[Given problem] Count the lines below that contain the word "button", and reply with only that number.

[Given data]
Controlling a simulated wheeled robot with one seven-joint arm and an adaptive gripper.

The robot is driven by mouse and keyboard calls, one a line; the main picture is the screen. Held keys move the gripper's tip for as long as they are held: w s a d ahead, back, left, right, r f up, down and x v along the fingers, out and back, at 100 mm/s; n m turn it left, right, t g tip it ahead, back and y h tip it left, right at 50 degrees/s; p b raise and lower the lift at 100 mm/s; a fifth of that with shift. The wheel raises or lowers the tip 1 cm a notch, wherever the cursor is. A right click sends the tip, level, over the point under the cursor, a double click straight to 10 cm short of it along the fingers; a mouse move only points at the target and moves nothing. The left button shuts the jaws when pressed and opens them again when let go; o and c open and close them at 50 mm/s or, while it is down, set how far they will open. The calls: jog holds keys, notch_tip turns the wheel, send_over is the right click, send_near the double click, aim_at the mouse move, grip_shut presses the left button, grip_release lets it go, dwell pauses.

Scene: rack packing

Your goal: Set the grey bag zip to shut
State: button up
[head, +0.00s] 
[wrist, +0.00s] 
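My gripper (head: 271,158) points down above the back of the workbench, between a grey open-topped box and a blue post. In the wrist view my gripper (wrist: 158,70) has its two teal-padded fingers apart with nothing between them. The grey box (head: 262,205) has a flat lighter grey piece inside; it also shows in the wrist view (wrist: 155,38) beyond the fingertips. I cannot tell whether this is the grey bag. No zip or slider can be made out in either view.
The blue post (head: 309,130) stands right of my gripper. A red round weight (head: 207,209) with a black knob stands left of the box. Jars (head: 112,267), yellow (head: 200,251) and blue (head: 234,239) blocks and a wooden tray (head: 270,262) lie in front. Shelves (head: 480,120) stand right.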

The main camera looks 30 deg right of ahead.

[Answer to the exercise] 2